** Begin INFORMATION SHOWN **

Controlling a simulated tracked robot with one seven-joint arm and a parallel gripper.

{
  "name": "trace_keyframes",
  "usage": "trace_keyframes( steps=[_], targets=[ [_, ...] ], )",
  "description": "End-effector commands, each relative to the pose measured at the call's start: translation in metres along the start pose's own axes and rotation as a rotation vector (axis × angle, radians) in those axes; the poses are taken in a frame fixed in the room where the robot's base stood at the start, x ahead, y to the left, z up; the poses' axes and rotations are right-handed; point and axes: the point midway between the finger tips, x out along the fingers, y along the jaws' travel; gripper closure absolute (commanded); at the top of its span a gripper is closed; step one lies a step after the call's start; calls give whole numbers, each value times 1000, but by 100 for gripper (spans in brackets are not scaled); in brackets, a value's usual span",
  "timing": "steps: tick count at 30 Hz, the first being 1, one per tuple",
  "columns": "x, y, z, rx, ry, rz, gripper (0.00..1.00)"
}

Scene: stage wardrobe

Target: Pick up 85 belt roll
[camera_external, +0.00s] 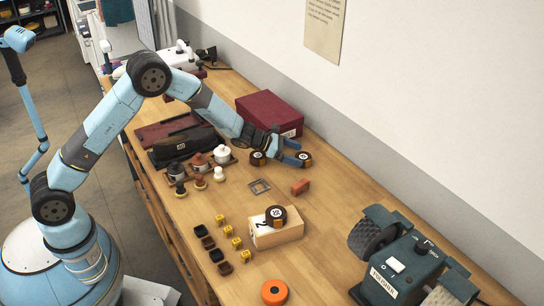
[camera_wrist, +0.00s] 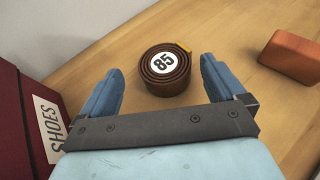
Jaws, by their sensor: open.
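The 85 belt roll (camera_wrist: 166,72) is a dark brown coiled roll with a white disc reading 85. It lies flat on the wooden table in the wrist view. In the external view it appears to be the roll (camera_external: 305,159) near the wall, its number too small to read. My gripper (camera_external: 296,153) is open and low over the table, its two blue fingers on either side of the roll's near part. The fingers are apart from it in the wrist view.
Another roll (camera_external: 258,159) lies beside my gripper; a third (camera_external: 276,212) sits on a wooden block (camera_external: 278,236). A dark red box (camera_external: 270,112), labelled SHOES in the wrist view (camera_wrist: 20,120), stands left. A reddish block (camera_wrist: 292,56) lies right. Bare table separates block and roll.

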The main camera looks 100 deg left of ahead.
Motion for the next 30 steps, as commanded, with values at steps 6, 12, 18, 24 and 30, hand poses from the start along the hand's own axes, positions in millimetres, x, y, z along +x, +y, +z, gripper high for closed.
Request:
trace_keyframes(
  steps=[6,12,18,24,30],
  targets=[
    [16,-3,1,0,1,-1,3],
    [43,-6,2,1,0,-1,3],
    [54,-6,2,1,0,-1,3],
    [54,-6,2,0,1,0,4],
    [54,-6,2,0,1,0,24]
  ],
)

** End INFORMATION SHOWN **

Skip all pictures. Write out only the lines from the one containing "tick count at" to the end of the listing above, inclusive, exactly as given.

  "timing": "steps: tick count at 30 Hz, the first being 1, one per tuple",
  "columns": "x, y, z, rx, ry, rz, gripper (0.00..1.00)"
}

Scene: stage wardrobe

Target: Pick up 85 belt roll
[camera_external, +0.00s] 
[camera_wrist, +0.00s] 
Jaws, by their sensor: open.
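The 85 belt roll (camera_wrist: 166,72) is a dark brown coiled roll with a white disc reading 85. It lies flat on the wooden table in the wrist view. In the external view it appears to be the roll (camera_external: 305,159) near the wall, its number too small to read. My gripper (camera_external: 296,153) is open and low over the table, its two blue fingers on either side of the roll's near part. The fingers are apart from it in the wrist view.
Another roll (camera_external: 258,159) lies beside my gripper; a third (camera_external: 276,212) sits on a wooden block (camera_external: 278,236). A dark red box (camera_external: 270,112), labelled SHOES in the wrist view (camera_wrist: 20,120), stands left. A reddish block (camera_wrist: 292,56) lies right. Bare table separates block and roll.

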The main camera looks 100 deg left of ahead.
Motion for the next 30 steps, as commanded, with values at steps 6, 12, 18, 24 and 30, hand poses from the start along the hand's own axes, positions in millimetres, x, y, z along +x, +y, +z, gripper high for closed.
Request:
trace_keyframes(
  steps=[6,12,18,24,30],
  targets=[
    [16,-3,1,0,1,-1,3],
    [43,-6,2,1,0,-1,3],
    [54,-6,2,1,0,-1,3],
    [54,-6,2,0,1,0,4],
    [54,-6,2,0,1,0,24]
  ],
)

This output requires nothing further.